- **SET EXERCISE**: Retype the stretch of lines that starts at the line containing "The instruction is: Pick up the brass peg" and ends at the line containing "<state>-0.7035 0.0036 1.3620", inclusive. Do not include pictures.

[begin DATASET EXTRACT]

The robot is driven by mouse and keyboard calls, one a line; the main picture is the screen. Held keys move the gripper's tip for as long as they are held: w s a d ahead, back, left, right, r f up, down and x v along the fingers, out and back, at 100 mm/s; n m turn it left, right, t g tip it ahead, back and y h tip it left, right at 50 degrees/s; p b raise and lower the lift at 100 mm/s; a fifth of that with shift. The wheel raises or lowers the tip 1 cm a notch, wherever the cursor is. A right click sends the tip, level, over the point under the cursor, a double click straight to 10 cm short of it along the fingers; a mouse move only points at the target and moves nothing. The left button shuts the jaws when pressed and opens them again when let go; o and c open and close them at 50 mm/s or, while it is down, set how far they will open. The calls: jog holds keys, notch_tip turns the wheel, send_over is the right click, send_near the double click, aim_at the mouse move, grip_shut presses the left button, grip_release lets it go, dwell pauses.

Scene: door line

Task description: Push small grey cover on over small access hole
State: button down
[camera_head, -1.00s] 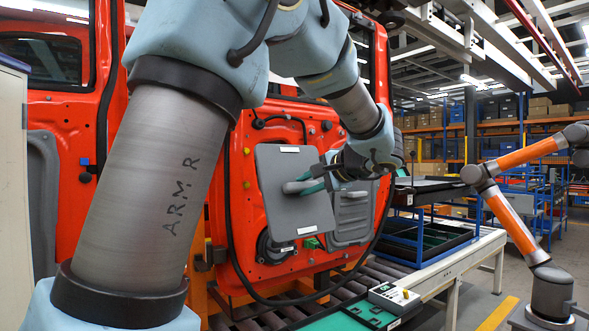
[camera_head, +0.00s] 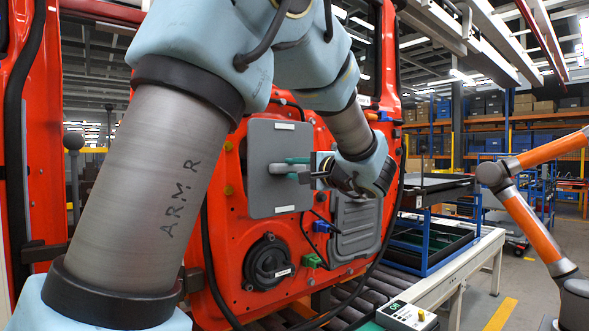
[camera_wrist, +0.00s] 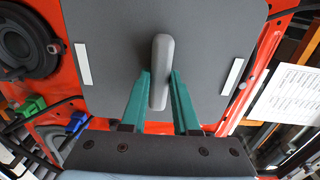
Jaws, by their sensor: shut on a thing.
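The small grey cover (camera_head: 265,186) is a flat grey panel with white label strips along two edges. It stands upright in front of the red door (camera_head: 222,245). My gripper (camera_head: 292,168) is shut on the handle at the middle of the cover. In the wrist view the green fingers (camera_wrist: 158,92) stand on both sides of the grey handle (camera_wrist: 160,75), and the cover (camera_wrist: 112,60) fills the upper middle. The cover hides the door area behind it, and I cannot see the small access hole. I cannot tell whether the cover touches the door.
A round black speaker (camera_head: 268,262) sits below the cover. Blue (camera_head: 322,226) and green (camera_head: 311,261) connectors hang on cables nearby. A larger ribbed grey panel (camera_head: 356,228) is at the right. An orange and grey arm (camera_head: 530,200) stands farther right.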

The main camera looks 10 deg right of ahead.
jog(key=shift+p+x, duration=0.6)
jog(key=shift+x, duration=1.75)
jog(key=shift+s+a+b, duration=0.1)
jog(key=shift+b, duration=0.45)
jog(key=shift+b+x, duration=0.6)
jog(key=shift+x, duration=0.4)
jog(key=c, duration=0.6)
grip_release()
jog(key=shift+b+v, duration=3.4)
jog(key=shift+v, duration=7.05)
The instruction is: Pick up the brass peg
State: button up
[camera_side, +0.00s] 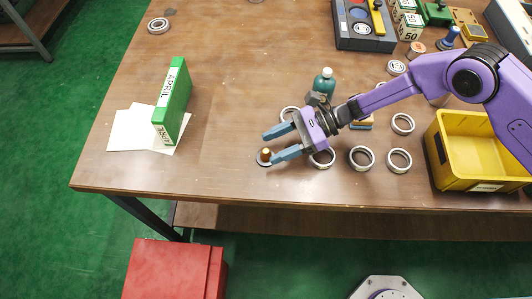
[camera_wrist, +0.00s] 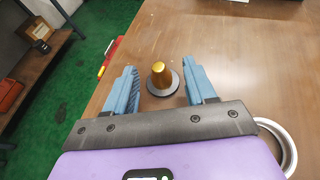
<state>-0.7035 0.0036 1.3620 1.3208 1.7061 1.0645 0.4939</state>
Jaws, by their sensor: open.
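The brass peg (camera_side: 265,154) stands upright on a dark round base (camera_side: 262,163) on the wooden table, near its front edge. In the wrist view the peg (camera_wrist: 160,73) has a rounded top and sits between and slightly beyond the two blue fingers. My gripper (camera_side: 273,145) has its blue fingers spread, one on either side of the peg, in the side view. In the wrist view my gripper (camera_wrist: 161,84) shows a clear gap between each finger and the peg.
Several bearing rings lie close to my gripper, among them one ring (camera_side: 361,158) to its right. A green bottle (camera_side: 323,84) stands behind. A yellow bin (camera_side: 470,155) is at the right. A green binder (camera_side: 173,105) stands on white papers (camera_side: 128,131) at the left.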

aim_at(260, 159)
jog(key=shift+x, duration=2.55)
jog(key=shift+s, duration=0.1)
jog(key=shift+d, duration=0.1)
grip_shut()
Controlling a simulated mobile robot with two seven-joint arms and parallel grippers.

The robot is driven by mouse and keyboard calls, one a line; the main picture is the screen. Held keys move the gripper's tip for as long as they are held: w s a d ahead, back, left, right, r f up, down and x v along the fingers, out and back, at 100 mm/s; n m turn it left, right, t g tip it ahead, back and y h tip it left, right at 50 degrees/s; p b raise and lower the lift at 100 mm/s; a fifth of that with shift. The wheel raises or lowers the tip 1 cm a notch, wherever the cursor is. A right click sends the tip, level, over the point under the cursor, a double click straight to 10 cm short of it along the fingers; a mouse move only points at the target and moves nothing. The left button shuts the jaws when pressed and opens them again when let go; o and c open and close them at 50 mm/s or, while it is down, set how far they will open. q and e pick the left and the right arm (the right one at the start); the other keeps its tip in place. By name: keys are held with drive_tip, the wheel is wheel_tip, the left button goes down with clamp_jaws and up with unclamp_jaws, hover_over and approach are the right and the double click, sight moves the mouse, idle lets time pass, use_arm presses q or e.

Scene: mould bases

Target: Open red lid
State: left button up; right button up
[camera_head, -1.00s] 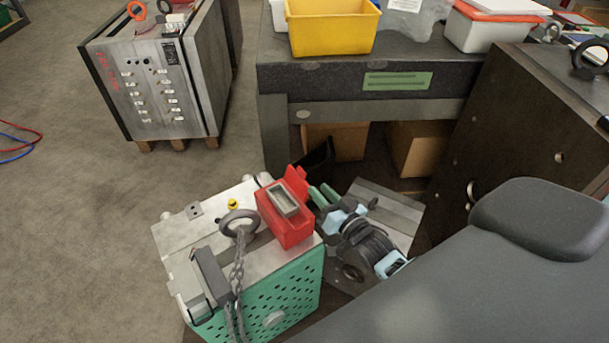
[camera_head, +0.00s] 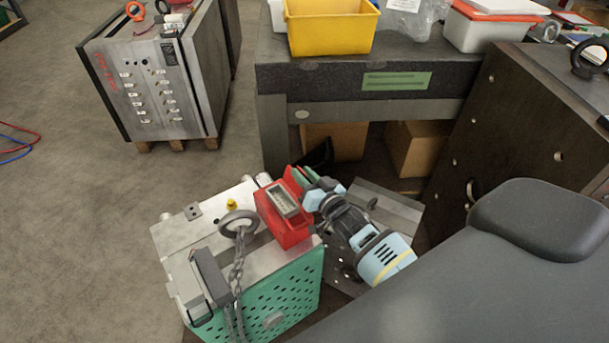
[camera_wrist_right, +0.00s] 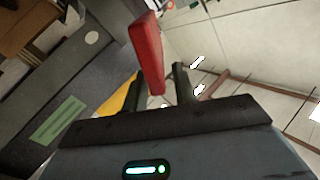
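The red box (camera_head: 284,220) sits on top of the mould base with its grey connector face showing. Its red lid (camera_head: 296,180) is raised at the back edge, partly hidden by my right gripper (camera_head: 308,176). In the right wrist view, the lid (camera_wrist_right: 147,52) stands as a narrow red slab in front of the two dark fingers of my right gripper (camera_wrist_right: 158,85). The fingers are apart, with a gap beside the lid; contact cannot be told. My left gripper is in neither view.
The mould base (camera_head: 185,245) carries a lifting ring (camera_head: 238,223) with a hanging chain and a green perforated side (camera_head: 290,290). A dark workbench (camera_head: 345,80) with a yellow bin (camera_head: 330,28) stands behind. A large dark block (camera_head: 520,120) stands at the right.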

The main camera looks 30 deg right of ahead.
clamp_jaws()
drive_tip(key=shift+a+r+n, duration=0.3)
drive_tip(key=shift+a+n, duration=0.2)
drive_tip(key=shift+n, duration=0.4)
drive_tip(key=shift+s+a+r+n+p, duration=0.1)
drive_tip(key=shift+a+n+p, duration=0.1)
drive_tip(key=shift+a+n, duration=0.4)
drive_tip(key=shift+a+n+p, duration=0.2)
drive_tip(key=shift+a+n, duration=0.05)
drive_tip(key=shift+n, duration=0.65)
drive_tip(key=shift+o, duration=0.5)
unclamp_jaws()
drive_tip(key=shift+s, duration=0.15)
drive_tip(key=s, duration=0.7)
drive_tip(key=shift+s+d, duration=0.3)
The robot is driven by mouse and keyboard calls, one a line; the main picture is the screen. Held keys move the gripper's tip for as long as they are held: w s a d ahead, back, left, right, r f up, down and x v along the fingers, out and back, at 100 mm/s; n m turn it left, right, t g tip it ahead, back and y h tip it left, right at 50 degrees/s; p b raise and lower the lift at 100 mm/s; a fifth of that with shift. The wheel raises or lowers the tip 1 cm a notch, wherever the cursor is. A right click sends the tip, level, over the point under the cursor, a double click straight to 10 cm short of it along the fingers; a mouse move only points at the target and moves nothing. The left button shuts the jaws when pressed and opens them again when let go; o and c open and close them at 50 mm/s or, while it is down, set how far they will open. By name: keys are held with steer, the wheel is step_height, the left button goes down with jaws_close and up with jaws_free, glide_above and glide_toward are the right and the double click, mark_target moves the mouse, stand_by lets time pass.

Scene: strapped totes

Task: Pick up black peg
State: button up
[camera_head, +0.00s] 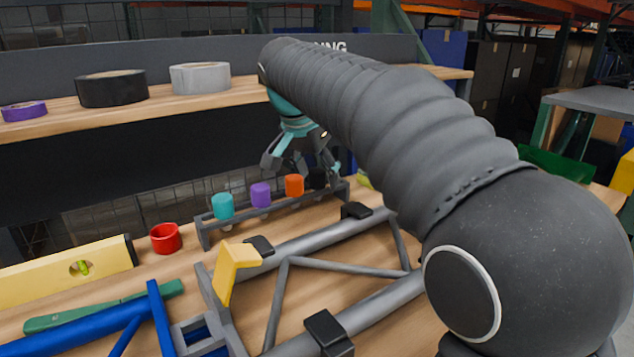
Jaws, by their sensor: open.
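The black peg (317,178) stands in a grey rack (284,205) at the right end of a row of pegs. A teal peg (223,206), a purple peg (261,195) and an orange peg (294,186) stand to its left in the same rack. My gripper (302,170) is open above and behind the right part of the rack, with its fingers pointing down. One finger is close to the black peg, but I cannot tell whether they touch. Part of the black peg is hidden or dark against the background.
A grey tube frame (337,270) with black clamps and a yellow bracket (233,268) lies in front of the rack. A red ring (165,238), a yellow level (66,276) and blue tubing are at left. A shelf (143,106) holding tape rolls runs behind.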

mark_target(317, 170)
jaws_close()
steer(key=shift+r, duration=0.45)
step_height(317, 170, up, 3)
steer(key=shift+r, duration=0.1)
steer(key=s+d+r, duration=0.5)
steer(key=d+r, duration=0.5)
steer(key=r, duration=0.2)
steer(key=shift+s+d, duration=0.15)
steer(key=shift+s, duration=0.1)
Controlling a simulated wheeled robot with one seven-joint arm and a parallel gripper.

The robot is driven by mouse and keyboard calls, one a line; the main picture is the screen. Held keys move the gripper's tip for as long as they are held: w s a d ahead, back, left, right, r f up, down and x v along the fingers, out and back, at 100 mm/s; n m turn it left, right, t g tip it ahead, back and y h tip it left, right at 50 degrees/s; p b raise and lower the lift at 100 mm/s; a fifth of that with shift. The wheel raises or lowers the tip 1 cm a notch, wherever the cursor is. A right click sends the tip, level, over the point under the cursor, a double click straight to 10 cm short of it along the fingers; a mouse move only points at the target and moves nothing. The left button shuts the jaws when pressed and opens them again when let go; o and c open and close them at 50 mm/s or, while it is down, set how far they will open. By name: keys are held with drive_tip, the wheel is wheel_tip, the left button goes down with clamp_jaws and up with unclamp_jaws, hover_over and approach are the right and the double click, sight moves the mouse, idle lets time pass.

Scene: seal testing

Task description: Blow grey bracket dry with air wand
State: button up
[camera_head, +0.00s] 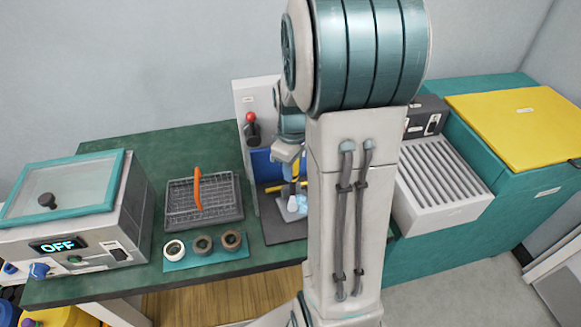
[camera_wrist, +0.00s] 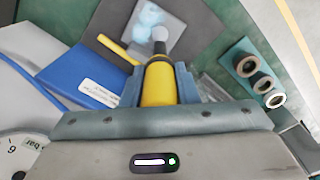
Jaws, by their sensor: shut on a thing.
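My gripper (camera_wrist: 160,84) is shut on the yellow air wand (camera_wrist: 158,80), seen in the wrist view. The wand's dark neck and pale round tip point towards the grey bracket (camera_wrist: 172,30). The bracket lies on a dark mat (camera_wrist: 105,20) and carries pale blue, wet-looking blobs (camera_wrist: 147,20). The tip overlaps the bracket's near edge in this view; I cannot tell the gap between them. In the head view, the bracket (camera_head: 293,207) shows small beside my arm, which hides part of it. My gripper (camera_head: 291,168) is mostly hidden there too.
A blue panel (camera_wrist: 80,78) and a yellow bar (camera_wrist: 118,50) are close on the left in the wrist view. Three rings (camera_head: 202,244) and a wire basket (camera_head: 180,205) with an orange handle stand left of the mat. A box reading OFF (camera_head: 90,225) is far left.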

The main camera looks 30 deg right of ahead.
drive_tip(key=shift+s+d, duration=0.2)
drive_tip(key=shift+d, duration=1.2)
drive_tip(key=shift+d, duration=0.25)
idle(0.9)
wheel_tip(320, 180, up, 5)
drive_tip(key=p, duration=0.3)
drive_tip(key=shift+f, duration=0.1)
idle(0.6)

[end DATASET EXTRACT]

- **FINAL RESULT**:
The instruction is: Pick up the brass peg
State: button up
[camera_side, +0.00s] 
[camera_wrist, +0.00s] 
<state>-0.7035 0.0036 1.3620 1.3208 1.7061 1.0645 0.4939</state>

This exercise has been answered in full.